Friday, May 21, 2010

"I always knew I loved her, I always knew I wanted her"

Those were the words that I just read in an online article posted about a couple who had celebrated their 60th wedding anniversary by renewing their vows at the Waldorf Astoria Hotel in New York. They got to stay another night there, the last time being their wedding night, for the same price as 1950 - $26!!! (It now goes for $600-800 per night).

Prices aside, when the husband spoke of his wife and how they met when they were 12, grew up together, and he finally got it together to go after her when he returned from the war at age 22. He spoke tenderly of his wife and of his childhood sweetheart; "I always knew I loved her. I always knew I wanted her".

What a tender statement. I will repeat it so we can let it sink in.

"I always knew I loved her. I always knew I wanted her"

Going on the same path as my previous post, how deeply does this speak to the heart of a woman? I mean, who does not want to be told by their beloved that you have always been loved, always been wanted.

On a marriage note, I believe that this is the longing of everyone's heart. Tears welled up as I read those words, wanting those words to be true of me when Tim and I have been married 30, 40, 50, 60 years..... When Tim speaks to me in that way, or rather, speaks of me in that way, I know I am where I am supposed to be. I am safe, I am loved, and I am wanted, even needed.

How much more does God feel this way about us! About me. Those words pierced my heart as I read them because I felt like God was speaking those words to me.

God was whispering in my ear, "I always knew that I loved you, I always knew that I wanted you"

I am just sitting here (there was quite a long pause between that above statement and what I am writing now), soaking in that fact, in that love. Think about how glorious that love is! I am overwhelmed...

The earth was nothingness, void.

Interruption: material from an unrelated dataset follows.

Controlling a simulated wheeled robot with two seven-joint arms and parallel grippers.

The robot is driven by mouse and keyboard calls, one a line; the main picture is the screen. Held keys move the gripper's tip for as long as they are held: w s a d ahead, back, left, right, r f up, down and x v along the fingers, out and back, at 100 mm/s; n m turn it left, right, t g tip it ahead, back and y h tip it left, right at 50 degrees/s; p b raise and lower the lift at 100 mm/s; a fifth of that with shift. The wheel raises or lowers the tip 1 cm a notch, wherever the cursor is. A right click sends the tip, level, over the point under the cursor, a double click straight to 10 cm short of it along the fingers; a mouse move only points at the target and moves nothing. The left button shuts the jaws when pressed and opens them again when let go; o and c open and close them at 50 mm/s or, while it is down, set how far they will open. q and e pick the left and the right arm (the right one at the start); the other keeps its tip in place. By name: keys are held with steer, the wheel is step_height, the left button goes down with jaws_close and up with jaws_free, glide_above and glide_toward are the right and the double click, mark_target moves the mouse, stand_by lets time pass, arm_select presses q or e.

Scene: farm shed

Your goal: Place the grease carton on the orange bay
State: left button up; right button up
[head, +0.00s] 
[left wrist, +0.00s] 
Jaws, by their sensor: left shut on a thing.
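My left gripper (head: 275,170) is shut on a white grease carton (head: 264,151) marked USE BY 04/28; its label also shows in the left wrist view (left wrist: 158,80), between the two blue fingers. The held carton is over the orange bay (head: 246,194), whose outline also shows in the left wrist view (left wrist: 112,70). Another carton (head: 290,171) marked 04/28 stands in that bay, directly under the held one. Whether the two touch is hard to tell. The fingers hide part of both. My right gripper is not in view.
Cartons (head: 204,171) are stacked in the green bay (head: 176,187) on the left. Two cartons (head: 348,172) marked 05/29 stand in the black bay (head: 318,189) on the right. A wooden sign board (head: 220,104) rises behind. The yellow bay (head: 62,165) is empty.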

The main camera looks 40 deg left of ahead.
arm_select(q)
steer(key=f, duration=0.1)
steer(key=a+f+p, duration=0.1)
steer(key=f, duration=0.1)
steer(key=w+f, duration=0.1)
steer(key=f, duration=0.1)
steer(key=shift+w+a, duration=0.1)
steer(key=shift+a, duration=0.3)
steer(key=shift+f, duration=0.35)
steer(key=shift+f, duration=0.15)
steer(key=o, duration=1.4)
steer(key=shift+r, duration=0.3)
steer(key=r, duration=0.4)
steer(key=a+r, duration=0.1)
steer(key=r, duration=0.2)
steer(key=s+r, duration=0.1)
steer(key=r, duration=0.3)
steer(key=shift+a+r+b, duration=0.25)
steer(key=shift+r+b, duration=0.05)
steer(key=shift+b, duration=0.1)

God began creating, creating this beautiful place, with the culmination of his creation being us - humans, made to reflect His image.

I was not even a thought, a dream. My parents didn't exist, nothing that would be around while I lived existed. No one was thinking of me, thinking of my life, thinking of the future... But God was. God had me in mind when He created the world. Do you know how intimately He cares for you and I? His thoughts about me (and all of us) outnumber the grains of sand in the whole world, the Bible says. Before I was born I was loved, I was chosen, I was wanted. God had me in mind and when He thought of me, He knew that He always loved me, that He always wanted me.

I feel Him whisper that to me even now. As I was being formed in my mothers womb, I imagine Him speaking to me, before I even knew who He was, telling me that very statement, "Melynda, I am so glad you are here. I always knew that I loved you, I always knew that I wanted you."

And the tears come. Jesus you are so good! I am so unworthy, undeserving, and unable to bring myself out of my hopeless position. Thank you for always loving me, always wanting me.